С тех пор прошло более двух лет. Из пяти сотен казаков уцелела одна. Но даже с горстью закаленных бойцов Ермак внушал врагам страх. Отряд только что прошел победным маршем до южных рубежей Сибирского «царства», повсюду громя врага. Никто не ждал того, что Кучум после всех поражений рискнет вновь помериться силами с пришельцами.
Разбивая лагерь, Ермак не знал, что всего лишь в нескольких верстах от «острова» затаилось в засаде целое татарское войско.
Летописцы сочинили немало небылиц по поводу последнего ночного боя. Хан Кучум долго колебался, прежде чем отважился помериться силами с Ермаком. В его войске будто бы был смертник, осужденный на казнь. Его-то хан и послал на разведку в казачий лагерь. Смертник прокрался за перекоп и сумел украсть у спящих пищаль.
Позднее летописцы украсили этот рассказ новыми впечатляющими деталями. Кучум будто бы дважды посылал смертника в казацкий лагерь и отдал приказ о нападении лишь после того, как лазутчик стащил у спящих три пищали и три вязни. (Вязнями называли ремни, на которых держалось оружие.)
На самом деле не мифический смертник, а тьма и непогода позволили татарам осуществить внезапное нападение на ермаковцев.

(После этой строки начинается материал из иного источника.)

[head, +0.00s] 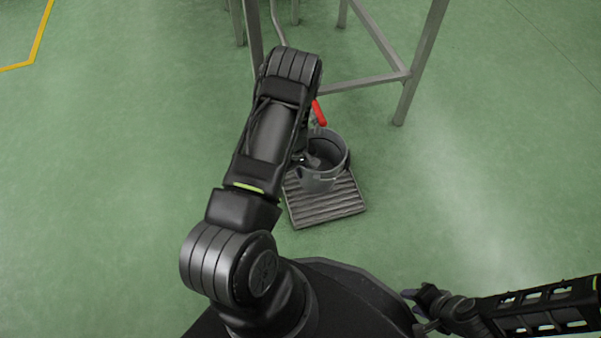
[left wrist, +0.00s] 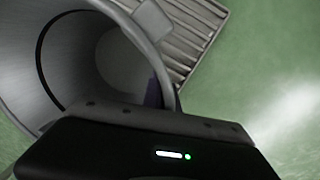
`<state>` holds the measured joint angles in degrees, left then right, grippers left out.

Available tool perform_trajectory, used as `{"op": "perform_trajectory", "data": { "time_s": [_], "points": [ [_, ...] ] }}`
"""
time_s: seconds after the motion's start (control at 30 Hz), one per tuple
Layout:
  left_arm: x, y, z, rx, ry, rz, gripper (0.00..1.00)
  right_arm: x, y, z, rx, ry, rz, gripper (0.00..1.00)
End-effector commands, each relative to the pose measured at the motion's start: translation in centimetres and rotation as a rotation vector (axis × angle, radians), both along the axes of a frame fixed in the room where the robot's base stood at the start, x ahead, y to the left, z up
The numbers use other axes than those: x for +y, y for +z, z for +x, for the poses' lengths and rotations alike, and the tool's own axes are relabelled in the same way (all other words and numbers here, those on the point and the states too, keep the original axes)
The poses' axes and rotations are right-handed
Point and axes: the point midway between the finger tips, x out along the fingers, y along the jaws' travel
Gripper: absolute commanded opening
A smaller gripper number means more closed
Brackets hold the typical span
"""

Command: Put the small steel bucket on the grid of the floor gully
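The small steel bucket (head: 333,178) appears upright over the far part of the floor gully's grid (head: 325,209). I cannot tell whether its bottom rests on the bars. In the left wrist view the bucket (left wrist: 60,60) fills the upper left, open mouth towards the camera, with the grid (left wrist: 190,35) beyond its rim. My left gripper (head: 308,160) is at the bucket's left rim, partly hidden by my arm. Its fingers are not clear enough to show whether they are closed on the bucket. My right gripper (head: 418,311) is open and empty at the lower right, away from the bucket.
A grey metal stand (head: 413,65) has legs and a crossbar just behind the bucket. A red handle (head: 319,113) shows close to the bucket's far side. Green floor lies clear to the left and right. A yellow line (head: 41,35) marks the far left.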

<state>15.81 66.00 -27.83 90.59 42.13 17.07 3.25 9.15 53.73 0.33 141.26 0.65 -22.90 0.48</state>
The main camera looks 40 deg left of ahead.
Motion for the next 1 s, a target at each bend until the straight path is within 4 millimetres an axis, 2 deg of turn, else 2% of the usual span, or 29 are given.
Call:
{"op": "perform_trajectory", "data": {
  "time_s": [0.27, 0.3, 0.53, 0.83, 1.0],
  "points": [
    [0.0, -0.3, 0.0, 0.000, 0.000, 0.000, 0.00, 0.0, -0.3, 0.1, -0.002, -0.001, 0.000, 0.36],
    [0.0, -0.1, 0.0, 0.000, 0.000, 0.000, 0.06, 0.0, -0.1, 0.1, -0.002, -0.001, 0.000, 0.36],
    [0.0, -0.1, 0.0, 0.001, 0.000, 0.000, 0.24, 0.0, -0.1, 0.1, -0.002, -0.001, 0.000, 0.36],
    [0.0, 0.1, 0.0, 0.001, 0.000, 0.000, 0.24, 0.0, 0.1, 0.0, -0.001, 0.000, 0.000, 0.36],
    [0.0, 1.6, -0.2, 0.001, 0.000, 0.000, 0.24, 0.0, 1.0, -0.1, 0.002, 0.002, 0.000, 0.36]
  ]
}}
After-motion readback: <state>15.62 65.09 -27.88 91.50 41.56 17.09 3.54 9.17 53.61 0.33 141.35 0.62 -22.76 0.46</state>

С историей последнего боя на Иртыше связано одно из тех открытий, которые мгновенно меняют все привычные представления. Любое повествование о сибирской экспедиции завершается картиной полной гибели отряда Ермака, окруженного татарами.
Привычное представление заколебалось после того, как историки нашли в архивах древний список синодика. Тщательное сопоставление вновь найденного текста с поздней летописной копией обнаружило обстоятельства, казавшиеся почти невероятными.
Первый синодик был составлен в то время, когда тобольские ветераны прилежно записали свои «речи» — воспоминания на архиепископском дворе. Дьяки Киприана переписали «речи», придав им форму поминальной записи. В составе поминальной книги первой половины XVII века синодик сохранился до наших дней. О чем же поведали участники последнего боя?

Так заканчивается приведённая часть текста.